In those days, royal weddings were political events as much as anything else. Edward III of England was the son of Isabella, a French princess. Edward claimed that, because of his mother, the French throne belonged to him. The French wanted Philip VI of Valois as king and crowned him in 1328. They claimed that Salic law forbade women from becoming a French ruler. Edward didn't need an excuse to fight with France, but this gave him one.

The English won a great naval battle off Sluys. They didn't capitalize on it and instead signed a short-lived truce in 1340. The English won an important and decisive battle in 1346. King Edward led his troops against a much larger French army at Crécy in Ponthieu. French knights, on horseback, attacked the English before their generals had given the command. The English had the deadly longbow and decimated the cavalry charge before it reached them. The rest of the English troops had an easy time cutting down the few confused, scattered French soldiers.

The great victory at Crécy did little to advance Edward's cause. He besieged the port of Calais for a year before he could capture it. It remained English for over two hundred years. The English at home were enjoying the glory and spoils of war while the French suffered the humiliation of a foreign army ravaging their land. The Black Death reached England in 1348 and killed off one third of the population before it was ended. While the Black Plague was at its height, Edward established the Order of the Garter. It inspired courage and paid rewards to his loyal knights.

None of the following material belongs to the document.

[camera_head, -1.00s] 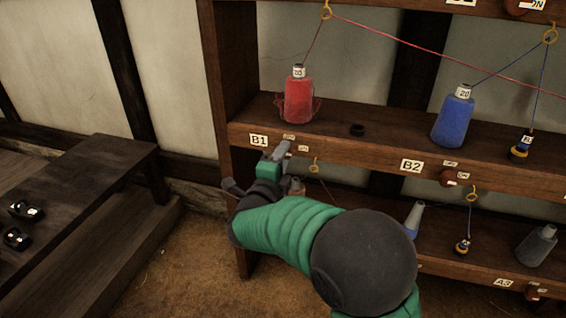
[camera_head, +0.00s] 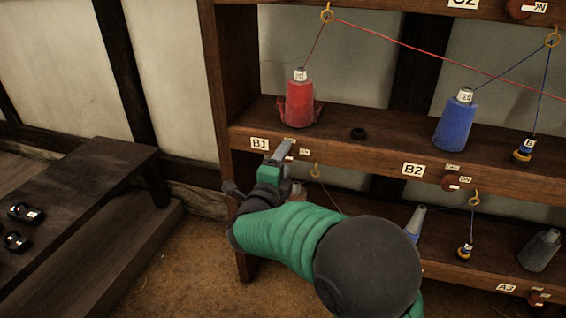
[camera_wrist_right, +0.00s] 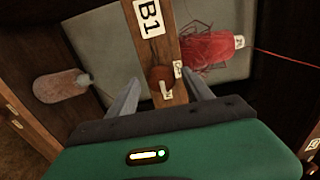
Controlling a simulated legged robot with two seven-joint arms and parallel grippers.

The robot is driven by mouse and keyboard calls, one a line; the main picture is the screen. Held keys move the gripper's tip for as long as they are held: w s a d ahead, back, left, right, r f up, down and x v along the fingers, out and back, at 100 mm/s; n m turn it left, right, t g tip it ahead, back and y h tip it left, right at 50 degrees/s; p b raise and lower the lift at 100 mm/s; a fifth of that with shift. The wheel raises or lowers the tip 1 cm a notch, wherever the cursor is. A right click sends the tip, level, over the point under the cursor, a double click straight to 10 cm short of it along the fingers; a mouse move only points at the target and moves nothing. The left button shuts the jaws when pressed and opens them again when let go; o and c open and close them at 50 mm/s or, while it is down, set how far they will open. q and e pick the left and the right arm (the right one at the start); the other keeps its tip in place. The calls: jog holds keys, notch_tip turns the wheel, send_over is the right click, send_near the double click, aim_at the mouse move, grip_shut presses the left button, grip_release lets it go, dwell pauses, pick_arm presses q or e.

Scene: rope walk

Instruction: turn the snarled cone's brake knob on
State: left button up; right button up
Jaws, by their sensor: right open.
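The snarled cone is a red cone (camera_head: 299,103) with loose loops of thread around its base, on the shelf above the B1 label (camera_head: 259,144). In the right wrist view, the red cone (camera_wrist_right: 211,48) lies beyond the shelf edge. Its brake knob (camera_wrist_right: 160,78) is a round reddish-brown knob with a pale pointer, on the shelf edge by the B1 plate (camera_wrist_right: 149,18). My right gripper (camera_head: 284,152) is at this edge and hides most of the knob in the head view. In the wrist view its open fingers (camera_wrist_right: 160,76) stand either side of the knob, with gaps showing. My left gripper is out of view.
A blue cone (camera_head: 454,122) stands right on the same shelf, with the B2 knob (camera_head: 449,183) below it. A dark bench (camera_head: 75,190) stands at left. Thread runs from the red cone up to a yellow eyelet (camera_head: 327,14).

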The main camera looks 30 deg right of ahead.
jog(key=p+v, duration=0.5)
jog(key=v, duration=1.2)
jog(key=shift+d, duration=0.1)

Significant changes in the tactics of warfare during the fourteenth century were having an effect on the French-English war. National armies began to replace the individual nobleman's private forays into battle. Infantry began to replace cavalry, and the French were badly hurt by their slow response to this change. English archers armed with longbows were wreaking havoc on the mounted soldiers of France. Cannon and handguns were being used with more regularity, although the guns were often as much a threat to the attacker as to the target.

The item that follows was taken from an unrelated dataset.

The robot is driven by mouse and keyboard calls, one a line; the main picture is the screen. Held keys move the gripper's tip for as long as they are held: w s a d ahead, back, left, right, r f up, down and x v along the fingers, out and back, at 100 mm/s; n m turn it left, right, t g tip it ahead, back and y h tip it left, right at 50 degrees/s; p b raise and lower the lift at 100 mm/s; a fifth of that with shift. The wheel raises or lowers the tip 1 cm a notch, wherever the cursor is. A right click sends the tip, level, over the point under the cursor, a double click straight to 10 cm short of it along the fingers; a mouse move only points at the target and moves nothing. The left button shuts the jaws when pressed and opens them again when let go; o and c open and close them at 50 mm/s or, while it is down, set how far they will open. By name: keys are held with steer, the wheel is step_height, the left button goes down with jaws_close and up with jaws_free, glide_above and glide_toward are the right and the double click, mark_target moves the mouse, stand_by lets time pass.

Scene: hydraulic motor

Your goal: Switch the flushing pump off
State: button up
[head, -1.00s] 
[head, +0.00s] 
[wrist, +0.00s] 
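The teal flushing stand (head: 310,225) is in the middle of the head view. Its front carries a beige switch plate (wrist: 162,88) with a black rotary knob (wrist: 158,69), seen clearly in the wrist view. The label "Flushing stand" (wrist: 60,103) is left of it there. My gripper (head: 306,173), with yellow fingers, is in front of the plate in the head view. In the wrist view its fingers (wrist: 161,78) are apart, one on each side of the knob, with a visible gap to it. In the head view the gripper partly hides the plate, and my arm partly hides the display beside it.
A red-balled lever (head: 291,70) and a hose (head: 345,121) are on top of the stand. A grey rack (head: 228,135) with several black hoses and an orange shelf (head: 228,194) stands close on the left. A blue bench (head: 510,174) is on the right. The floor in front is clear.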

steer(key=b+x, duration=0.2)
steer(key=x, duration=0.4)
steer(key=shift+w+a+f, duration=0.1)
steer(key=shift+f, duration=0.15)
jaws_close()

In 1356, Edward's son, the Prince of Wales, was victorious in a battle over the powerful army of King John of France. Edward's son was nicknamed The Black Prince because of his black armor. He destroyed the town of Limoges in 1370 and, for his cruelty, the French hated him. He succeeded in capturing King John and sending him to the Tower of London where King David of Scots, his ally, was already prisoner. The English demanded three million gold crowns as the ransom for King John.

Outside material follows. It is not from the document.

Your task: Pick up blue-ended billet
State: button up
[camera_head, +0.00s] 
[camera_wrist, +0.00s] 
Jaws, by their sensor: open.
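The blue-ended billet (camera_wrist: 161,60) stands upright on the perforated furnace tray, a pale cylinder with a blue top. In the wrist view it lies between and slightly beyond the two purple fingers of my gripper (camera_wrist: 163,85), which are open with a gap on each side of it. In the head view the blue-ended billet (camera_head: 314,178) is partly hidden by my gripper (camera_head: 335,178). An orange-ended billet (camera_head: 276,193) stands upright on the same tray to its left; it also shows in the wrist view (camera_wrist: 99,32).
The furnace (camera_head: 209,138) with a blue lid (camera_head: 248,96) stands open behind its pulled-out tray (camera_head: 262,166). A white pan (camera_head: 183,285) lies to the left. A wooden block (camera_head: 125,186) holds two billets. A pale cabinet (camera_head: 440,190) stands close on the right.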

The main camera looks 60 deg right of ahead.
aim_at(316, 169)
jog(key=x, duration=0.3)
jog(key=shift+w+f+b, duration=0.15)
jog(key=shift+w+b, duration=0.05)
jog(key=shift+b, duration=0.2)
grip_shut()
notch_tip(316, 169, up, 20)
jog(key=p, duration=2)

The war began to turn in France's favor after the Black Prince attacked Spain. This campaign was very costly to English resources and also provided France with an ally to her south. The fighting resumed in 1369 when Edward once again assumed the title of King of France. Charles V of France engaged a brilliant general named Du Guesclin. The new general fought using guerrilla tactics against English castles. Edward was by now feeble with age and the Black Prince fell ill. The French regained all of the land that they had lost.

Edward died in 1377 and by then, the English only held on to Calais and some coastal areas around Brest, Bayonne and Bordeaux. By the end of the fourteenth century, the war had died down to a series of weak raids and skirmishes. Richard II, son of the Black Prince, made peace with France in 1396. Neither he nor his successor, Henry IV, sought to renew the fighting.

Henry V was King of England from 1413 to 1422. He saw continued hostility with France as a way to channel the energies and fighting mood of his nobility. Meanwhile, France itself was torn by rivalries between the families of Burgundy and Orleans. The French king, Charles VI, suffered from bouts of madness. The conditions were right for a renewed English attack.

In 1415 Henry's army landed in Normandy. Marching to Calais, they were cut off by a huge French army. The small English force was victorious because the French were still relying on cavalry and the English archers destroyed them. 7,000 French fighters died that day while the English lost less than 500. At the signing of the peace treaty at Troyes in 1420, it was agreed that Henry would marry Princess Catherine of France. Any son of theirs would become king of England and France.

The French ignored the treaty after the deaths of Henry V and Charles VI and Dauphin Charles was next in line for the French crown. Dauphin was a weak leader and in danger of losing his crown to rivals in Burgundy. A new light appeared on the French scene named Joan of Arc. The sixteen-year-old girl claimed to have had visions from heaven. Her leadership inspired the garrison of Orleans and the enemy began to retreat. With the Dauphin's support she amassed an army and took revenge on the Burgundians at Patay in 1429. In 1430, the Burgundians, allies of the English, handed Joan over to them. She was tried as a heretic and burned at the stake in 1431.

Joan had inspired a new patriotism in France and when the Burgundians rejoined France the end was in sight for English aspirations there. The war was going badly for England and in 1444 Henry VI was forced to seek a two-year truce. In July 1453, the last English army in France was destroyed at Castillon. Only Calais remained English until Mary Tudor finally surrendered it in 1558.